Spaceflight Industries (Spaceflight) has been awarded a $250 million-ceiling, eight year contract by the United States Air Force (USAF) for ground and flight experiments and demonstrations in support of the Air Force’s proposed Reusable Booster System.
Under the Indefinite Delivery / Indefinite Quantity (IDIQ) contract, Spaceflight will initially complete work consisting of requirements refinement and initial design of the RBS Pathfinder system. Following that, Spaceflight will compete with other awardees for additional tasks including work to conduct flight and ground experiments and demonstrations to address key technologies, processes and system attributes (TPSAs) associated with the RBS concept. Areas of study include: aeromechanics, configuration, flight performance, structures and materials, flight controls and health management, flight systems, propulsion, grounds system and operations.
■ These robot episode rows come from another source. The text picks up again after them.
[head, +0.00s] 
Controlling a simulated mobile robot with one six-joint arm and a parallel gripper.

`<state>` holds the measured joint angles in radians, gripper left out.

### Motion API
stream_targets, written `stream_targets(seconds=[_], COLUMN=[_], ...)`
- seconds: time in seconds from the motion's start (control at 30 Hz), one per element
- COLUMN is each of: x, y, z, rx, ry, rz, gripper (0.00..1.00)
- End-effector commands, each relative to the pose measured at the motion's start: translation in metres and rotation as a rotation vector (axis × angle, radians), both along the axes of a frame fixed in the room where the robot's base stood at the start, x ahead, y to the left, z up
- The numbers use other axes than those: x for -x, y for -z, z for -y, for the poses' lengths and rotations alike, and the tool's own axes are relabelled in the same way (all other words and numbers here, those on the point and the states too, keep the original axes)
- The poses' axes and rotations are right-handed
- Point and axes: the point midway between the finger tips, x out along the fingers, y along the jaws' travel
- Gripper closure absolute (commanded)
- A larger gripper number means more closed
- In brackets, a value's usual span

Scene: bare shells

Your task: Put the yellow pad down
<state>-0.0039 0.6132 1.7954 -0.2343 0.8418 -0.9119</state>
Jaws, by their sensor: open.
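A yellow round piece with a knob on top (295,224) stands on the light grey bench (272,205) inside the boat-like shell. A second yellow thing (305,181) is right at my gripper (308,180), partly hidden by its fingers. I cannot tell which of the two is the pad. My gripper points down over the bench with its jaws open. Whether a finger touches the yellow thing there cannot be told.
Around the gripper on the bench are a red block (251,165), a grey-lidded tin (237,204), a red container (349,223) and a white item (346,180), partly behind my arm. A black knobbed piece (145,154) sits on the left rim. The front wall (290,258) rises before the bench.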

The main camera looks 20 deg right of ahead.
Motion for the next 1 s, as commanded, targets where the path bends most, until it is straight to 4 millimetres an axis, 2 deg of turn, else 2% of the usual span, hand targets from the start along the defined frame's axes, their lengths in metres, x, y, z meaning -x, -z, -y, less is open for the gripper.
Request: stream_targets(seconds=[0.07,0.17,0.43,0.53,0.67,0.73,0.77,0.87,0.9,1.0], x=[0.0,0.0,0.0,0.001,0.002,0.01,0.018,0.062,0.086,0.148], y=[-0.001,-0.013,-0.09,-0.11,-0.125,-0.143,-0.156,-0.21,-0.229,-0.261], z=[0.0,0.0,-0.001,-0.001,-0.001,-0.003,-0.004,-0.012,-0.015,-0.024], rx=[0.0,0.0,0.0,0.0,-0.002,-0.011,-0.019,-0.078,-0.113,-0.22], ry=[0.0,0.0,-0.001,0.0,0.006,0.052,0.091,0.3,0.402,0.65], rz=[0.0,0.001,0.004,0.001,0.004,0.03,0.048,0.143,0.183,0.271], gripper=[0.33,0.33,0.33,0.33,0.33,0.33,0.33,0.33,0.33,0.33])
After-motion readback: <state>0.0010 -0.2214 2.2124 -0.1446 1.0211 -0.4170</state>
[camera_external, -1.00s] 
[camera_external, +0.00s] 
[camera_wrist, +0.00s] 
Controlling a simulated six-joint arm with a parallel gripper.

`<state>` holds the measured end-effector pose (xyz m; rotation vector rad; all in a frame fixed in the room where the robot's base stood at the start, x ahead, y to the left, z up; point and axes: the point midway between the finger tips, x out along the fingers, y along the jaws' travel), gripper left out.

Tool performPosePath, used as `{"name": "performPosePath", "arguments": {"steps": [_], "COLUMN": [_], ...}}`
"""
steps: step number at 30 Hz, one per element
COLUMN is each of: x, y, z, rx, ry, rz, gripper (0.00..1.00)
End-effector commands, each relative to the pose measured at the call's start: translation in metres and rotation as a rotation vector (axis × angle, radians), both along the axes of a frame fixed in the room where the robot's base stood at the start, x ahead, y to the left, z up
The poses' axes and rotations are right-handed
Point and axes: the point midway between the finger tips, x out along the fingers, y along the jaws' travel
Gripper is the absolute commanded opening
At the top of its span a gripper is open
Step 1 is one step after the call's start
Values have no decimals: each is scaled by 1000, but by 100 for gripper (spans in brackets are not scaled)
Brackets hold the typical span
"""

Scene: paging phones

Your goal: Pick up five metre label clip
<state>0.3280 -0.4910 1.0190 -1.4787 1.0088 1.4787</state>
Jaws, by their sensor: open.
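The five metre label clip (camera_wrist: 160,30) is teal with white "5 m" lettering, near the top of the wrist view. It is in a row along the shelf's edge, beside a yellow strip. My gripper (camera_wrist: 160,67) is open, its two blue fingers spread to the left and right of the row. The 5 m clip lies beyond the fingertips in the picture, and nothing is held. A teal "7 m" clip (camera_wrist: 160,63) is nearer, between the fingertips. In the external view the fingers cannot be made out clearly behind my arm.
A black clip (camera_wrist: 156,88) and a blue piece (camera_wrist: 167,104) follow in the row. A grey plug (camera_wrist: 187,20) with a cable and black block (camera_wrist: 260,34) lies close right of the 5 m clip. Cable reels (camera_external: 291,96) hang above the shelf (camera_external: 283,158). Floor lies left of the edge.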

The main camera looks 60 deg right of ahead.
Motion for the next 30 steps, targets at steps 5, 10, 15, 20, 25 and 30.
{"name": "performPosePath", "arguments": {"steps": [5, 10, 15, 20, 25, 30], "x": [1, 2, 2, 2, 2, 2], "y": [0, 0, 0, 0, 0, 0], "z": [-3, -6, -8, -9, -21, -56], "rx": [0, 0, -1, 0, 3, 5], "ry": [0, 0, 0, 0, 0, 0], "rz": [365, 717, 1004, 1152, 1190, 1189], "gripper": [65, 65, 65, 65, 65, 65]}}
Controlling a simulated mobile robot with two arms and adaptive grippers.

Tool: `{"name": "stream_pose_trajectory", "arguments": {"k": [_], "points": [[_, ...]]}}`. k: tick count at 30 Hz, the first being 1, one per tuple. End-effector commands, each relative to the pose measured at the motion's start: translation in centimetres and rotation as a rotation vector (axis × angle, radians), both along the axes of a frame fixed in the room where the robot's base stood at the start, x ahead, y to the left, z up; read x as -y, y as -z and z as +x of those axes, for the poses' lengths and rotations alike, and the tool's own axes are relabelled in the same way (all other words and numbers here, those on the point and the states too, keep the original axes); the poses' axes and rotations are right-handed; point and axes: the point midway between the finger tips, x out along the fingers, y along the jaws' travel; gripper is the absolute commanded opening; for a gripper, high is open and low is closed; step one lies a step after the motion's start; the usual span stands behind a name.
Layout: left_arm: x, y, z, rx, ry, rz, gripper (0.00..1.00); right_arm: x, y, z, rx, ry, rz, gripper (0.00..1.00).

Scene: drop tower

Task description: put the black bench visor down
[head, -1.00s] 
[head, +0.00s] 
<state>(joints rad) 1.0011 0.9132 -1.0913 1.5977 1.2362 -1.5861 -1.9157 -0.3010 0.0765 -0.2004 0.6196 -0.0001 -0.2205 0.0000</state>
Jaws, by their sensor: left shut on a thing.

The Air Force Research Laboratory’s (AFRL) Air Vehicles Directorate (AFRL/RB) located at Wright Patterson AFB is studying Reusable Booster System (RBS) technologies and operations concepts to better define a future operational system. The AFRL organization is partnering with Space and Missile Systems Center Development Planning Directorate (SMC/XR) to demonstrate the feasibility of the Reusable Booster System concept by maturing technologies necessary for future deployment of an operational system. The RBS Pathfinder as part of the technology maturation portfolio is a subscale vehicle that will be used to demonstrate key operational attributes of the rocket-back maneuver as well as explore the flight envelope of an operational RBS vehicle. As part of this award, Spaceflight has been selected to conduct RBS Pathfinder concept design maturation, an effort valued at just under $2 million.
“We are honored that the USAF has selected Spaceflight for this important effort,” said Jason Spaceflight, President and CEO of Spaceflight Industries. “Spaceflight has been supporting the US Air Force and the RBS program through various system design and hardware development efforts and we look forward to leveraging those achievements.”
The results of this study will help the Air Force refine its operational RBS architecture and define demonstration requirements for future RBS test vehicles.